▶ What this task involves:
Look through the data below and say how many of its lines contain "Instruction", adding nothing else.

▶ Exercise material:
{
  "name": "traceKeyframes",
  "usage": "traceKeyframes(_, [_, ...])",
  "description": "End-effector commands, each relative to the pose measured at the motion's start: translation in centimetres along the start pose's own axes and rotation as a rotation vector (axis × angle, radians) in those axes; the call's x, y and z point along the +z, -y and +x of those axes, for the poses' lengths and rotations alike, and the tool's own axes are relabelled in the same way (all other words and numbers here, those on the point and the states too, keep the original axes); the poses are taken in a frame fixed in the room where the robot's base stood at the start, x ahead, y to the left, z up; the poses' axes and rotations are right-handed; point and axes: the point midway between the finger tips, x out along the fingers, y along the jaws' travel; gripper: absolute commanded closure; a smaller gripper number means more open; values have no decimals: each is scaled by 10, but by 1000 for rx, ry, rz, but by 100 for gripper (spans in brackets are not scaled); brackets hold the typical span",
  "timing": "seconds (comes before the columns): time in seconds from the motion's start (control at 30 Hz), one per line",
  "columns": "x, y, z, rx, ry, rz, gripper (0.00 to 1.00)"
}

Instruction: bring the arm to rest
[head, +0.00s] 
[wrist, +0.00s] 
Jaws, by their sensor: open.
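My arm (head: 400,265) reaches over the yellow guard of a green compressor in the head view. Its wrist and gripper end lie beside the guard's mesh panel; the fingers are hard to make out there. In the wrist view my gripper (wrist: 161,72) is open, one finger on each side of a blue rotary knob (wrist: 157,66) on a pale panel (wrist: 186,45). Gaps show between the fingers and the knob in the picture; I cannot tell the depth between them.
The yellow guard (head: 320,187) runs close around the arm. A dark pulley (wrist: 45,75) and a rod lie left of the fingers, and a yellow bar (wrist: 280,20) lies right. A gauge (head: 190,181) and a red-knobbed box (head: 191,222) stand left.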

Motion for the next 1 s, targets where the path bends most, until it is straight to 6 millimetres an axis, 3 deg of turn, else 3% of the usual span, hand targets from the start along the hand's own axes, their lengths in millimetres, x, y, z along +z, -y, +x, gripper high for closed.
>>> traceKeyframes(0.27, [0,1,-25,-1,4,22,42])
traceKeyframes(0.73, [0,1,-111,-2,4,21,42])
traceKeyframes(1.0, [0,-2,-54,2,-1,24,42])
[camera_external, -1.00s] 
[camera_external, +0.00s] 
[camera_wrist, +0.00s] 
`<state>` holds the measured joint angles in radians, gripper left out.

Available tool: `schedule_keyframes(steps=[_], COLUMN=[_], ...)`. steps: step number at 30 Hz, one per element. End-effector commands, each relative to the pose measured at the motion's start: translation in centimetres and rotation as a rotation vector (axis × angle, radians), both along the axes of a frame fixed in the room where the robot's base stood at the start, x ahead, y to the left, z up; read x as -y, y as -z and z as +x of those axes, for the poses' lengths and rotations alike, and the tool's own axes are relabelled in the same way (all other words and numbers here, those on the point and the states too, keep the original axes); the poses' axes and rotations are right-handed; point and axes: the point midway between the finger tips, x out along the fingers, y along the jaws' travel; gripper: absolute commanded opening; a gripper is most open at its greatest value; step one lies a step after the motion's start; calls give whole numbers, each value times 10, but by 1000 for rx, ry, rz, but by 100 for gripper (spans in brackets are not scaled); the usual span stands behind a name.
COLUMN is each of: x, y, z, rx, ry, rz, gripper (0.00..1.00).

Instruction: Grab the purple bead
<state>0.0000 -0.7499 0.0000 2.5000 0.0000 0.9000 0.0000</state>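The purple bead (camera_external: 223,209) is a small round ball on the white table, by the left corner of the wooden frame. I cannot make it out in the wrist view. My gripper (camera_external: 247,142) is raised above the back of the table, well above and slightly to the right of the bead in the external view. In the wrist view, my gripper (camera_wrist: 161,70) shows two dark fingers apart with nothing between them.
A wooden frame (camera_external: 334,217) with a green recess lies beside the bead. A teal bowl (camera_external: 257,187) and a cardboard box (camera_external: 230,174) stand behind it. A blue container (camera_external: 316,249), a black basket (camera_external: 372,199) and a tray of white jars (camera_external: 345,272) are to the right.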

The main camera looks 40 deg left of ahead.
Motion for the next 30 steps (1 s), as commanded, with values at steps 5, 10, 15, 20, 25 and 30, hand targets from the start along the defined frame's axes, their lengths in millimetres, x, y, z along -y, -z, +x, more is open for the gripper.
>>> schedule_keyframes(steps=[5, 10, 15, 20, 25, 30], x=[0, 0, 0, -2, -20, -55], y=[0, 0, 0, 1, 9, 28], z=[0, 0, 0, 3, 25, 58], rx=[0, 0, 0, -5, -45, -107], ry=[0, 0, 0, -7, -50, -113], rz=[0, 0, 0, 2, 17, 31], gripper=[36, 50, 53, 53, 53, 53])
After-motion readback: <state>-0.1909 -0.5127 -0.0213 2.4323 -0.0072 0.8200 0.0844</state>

▶ Exercise result:
2